Since the Psalm says, “Behold, how good and how pleasant is it, that brethren should dwell together in one”, why then should we not call Monks so? For Monos is one. Not one in any manner, for a man in a crowd is one, but though he can be called one along with others, he cannot be Monos, that is, alone, for Monos means one alone. They then who thus live together as to make one man, so that they really possess what is written, “one mind and one heart”, Acts 4:32 many bodies, but not many minds; many bodies, but not many hearts; can rightly be called Monos, that is, one alone (St. Augustine, Exposition of Psalm 133,v)

One comment

  1. Good to read your call to build a community of love, it saddens me that there has become so wide a gap between those with faith & those who feel they have no faith.

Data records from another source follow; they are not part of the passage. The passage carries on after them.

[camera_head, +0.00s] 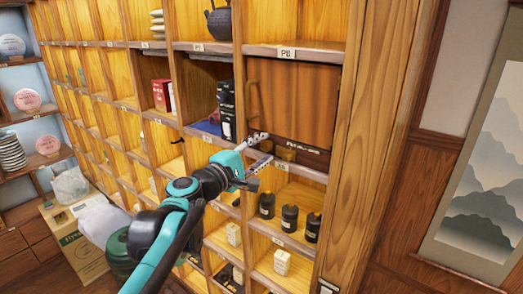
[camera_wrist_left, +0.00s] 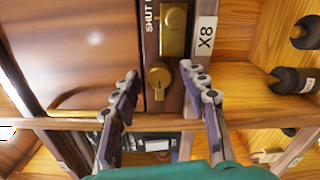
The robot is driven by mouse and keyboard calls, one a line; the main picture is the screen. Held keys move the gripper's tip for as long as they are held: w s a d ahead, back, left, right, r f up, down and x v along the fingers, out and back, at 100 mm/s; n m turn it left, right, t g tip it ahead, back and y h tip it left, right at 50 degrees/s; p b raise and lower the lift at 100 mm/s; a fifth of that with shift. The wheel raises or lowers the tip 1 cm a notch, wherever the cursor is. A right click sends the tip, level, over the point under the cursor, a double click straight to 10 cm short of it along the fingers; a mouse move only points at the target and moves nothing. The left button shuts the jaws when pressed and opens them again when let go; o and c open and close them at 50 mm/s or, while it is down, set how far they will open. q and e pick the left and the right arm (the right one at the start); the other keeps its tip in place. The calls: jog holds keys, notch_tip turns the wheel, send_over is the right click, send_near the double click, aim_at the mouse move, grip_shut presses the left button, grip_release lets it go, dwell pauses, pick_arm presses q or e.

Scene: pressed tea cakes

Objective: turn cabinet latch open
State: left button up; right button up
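The cabinet door (camera_head: 305,100) is a brown wooden panel closing one shelf compartment, with a brass handle at its left edge. In the left wrist view, the brass latch has a plate (camera_wrist_left: 173,30) and a round knob (camera_wrist_left: 159,77), beside lettering that reads "SHUT". My left gripper (camera_head: 262,150) is at the door's lower edge in the head view. In the left wrist view my left gripper (camera_wrist_left: 162,78) is open, with one finger on each side of the knob and gaps showing. Contact is not visible. My right gripper is not in view.
Black boxes (camera_head: 227,108) and a red box (camera_head: 163,95) stand in compartments left of the door. Dark bottles (camera_head: 289,217) stand on the shelf below. A black teapot (camera_head: 219,20) sits above. A thick wooden post (camera_head: 370,130) borders the right side.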

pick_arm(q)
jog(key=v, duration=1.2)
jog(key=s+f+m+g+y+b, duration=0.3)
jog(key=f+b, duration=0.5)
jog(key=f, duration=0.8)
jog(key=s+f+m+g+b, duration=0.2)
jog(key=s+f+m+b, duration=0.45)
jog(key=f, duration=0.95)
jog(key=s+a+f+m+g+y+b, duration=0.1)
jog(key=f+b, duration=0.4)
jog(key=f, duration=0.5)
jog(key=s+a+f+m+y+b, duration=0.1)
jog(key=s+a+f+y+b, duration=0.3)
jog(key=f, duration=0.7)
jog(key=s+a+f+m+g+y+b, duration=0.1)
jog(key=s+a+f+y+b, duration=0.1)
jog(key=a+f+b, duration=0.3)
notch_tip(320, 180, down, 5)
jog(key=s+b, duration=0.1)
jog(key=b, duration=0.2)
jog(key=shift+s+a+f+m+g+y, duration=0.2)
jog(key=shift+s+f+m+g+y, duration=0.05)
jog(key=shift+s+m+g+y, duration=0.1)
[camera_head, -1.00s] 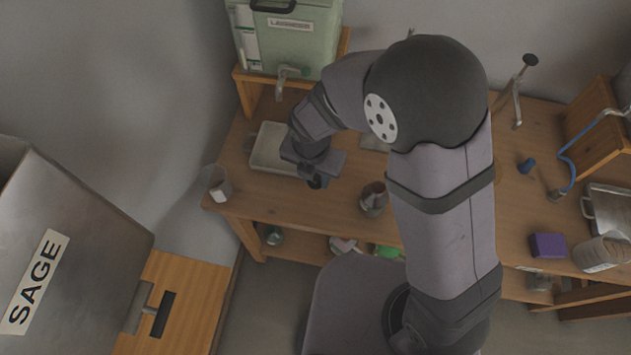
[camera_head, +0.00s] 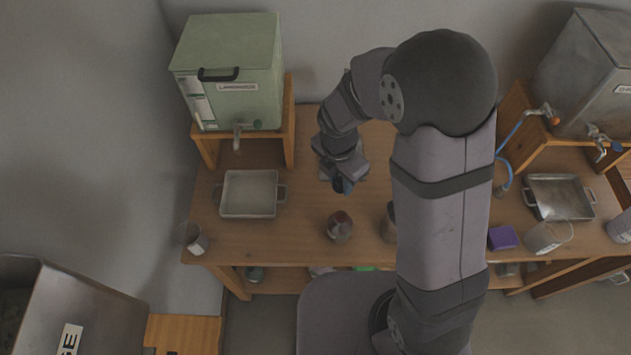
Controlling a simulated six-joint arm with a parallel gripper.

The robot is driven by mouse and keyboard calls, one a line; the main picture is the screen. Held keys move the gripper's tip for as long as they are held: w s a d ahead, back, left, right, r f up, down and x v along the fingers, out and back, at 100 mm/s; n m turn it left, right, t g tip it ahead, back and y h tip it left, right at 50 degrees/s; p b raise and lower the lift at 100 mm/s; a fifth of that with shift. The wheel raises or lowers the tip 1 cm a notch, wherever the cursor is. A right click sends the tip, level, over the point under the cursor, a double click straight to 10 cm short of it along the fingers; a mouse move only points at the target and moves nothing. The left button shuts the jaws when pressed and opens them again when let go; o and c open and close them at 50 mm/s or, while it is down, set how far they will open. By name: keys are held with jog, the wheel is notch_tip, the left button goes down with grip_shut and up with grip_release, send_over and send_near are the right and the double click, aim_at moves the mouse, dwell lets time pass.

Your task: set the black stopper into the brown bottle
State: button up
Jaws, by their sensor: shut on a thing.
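My gripper (camera_head: 343,184) is over the wooden table, pointing down, right of the metal tray. It is shut on a small dark thing at its tips, which looks like the black stopper; the fingers mostly hide it. The brown bottle (camera_head: 340,227) stands upright near the table's front edge, a little in front of my gripper in the picture. The gripper and the bottle are apart. The bottle's mouth is too small to make out clearly.
A metal tray (camera_head: 249,194) lies left of my gripper, below the green tank (camera_head: 232,75). A glass beaker (camera_head: 194,239) stands at the front left corner. Another vessel (camera_head: 389,224) stands right of the bottle, partly behind my arm. A purple block (camera_head: 502,238) lies further right.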

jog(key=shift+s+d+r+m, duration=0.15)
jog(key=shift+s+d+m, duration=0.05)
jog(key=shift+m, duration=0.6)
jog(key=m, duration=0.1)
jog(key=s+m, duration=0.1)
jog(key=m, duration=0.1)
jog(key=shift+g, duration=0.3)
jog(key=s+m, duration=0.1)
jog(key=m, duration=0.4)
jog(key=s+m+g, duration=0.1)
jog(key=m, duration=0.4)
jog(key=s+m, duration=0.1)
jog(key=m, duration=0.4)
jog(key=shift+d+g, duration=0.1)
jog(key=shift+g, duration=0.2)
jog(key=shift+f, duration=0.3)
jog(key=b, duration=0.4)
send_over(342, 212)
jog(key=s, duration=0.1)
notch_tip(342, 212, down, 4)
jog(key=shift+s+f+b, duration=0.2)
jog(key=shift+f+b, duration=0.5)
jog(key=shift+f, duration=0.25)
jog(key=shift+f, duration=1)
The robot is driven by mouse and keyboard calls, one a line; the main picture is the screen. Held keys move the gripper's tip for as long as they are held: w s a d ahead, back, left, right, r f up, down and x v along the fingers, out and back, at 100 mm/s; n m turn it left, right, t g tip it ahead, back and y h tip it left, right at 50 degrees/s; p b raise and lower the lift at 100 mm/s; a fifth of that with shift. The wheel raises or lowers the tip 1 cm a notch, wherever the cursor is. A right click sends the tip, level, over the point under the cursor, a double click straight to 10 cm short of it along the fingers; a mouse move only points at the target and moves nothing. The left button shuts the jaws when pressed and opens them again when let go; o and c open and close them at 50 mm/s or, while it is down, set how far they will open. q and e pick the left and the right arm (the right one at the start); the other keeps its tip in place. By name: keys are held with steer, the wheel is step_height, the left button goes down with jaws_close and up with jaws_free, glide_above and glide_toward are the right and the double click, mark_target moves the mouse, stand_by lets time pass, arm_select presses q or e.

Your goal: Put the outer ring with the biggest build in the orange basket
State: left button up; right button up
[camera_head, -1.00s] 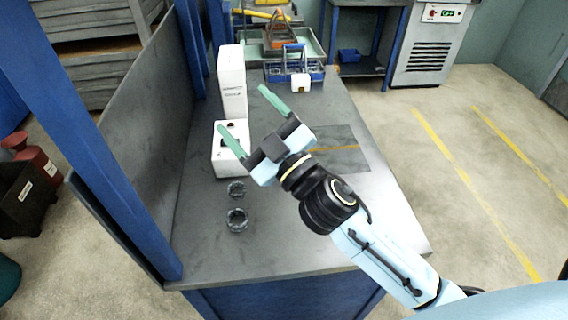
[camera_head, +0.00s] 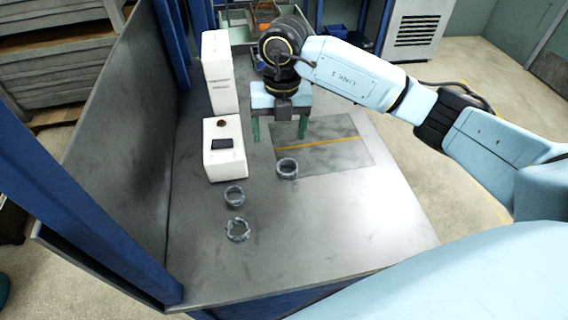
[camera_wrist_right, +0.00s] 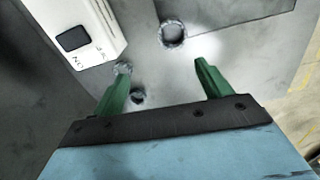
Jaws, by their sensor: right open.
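Three grey rings stand on the grey table. One ring (camera_head: 288,177) sits at the near left corner of the dark mat. A second ring (camera_head: 234,204) and a third ring (camera_head: 237,237) lie nearer the front left. In the right wrist view, the ring by the mat (camera_wrist_right: 173,46) looks largest. My right gripper (camera_head: 280,135) is open and empty, fingers down, beyond that ring. Its green fingers (camera_wrist_right: 160,76) are spread in the wrist view. An orange object (camera_head: 265,12), perhaps the orange basket, is partly hidden behind my right arm at the back. My left gripper is out of view.
A white machine (camera_head: 229,165) with a dark screen stands left of my right gripper, with a tall white box (camera_head: 218,75) behind it. A grey panel (camera_head: 125,130) borders the table's left side. The front right of the table is clear.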

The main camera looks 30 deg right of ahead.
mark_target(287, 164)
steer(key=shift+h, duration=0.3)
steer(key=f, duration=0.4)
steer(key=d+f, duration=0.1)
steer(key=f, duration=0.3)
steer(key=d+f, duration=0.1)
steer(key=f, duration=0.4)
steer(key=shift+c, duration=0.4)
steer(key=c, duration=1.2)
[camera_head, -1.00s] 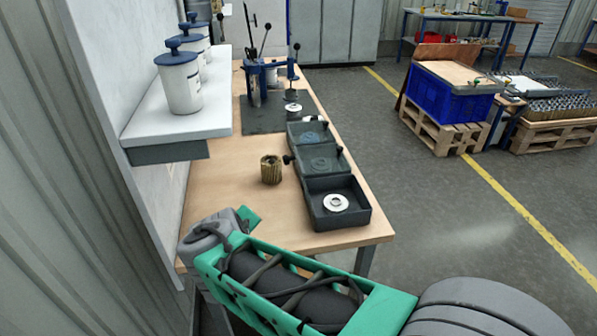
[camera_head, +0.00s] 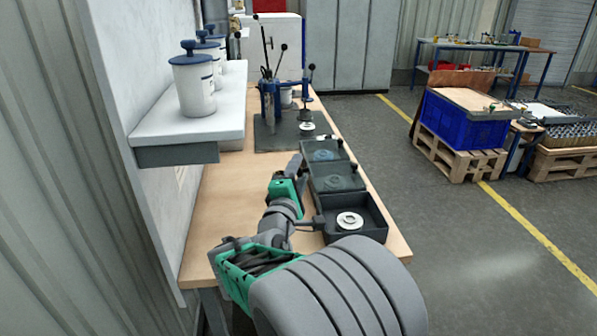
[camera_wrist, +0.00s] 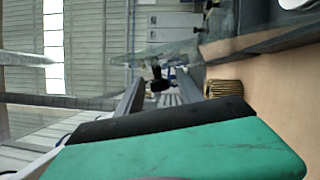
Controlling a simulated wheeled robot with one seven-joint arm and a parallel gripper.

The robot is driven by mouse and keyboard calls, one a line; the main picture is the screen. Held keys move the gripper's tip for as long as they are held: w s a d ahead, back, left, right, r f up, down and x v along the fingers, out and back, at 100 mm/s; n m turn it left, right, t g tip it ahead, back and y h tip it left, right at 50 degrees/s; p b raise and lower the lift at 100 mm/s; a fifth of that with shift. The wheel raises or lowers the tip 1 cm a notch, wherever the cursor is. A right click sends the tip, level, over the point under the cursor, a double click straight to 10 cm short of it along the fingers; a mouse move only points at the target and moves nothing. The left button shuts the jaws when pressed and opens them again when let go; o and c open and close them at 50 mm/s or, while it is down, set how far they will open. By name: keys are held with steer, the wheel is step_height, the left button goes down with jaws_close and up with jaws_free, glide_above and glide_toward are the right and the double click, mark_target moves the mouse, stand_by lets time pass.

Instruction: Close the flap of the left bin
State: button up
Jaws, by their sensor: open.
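Three dark bins stand in a row along the table in the head view. The nearest bin (camera_head: 375,232) is open on top, with a white ring (camera_head: 349,220) inside. The middle bin (camera_head: 337,180) and far bin (camera_head: 323,151) look covered by see-through flaps with black knobs. My gripper (camera_head: 292,178) is open, just left of the middle bin. The wrist view shows its green-and-black finger (camera_wrist: 180,145), a black knob (camera_wrist: 158,80) and a see-through flap (camera_wrist: 170,53), which looks raised. I cannot tell whether gripper and knob touch. Which bin that flap belongs to is unclear.
A gold pleated cartridge (camera_wrist: 223,88) stands on the table close by; my arm hides it in the head view. A shelf (camera_head: 190,130) with white canisters (camera_head: 193,85) overhangs on the left. A blue press (camera_head: 270,100) stands behind the bins.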

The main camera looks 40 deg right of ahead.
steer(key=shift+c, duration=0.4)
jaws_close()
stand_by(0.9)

I feel, we as Christians need to look closely at ourselves and ask what do we do to maintain the exclusion?, what is it about our pattern of gathering that has failed to appeal to the overworked members of our commune ties who would no longer consider popping into a church as in any way relevant to their struggles & heartaches? I feel there maybe fragments of answers to my questions in your call to live within a new monastic rule.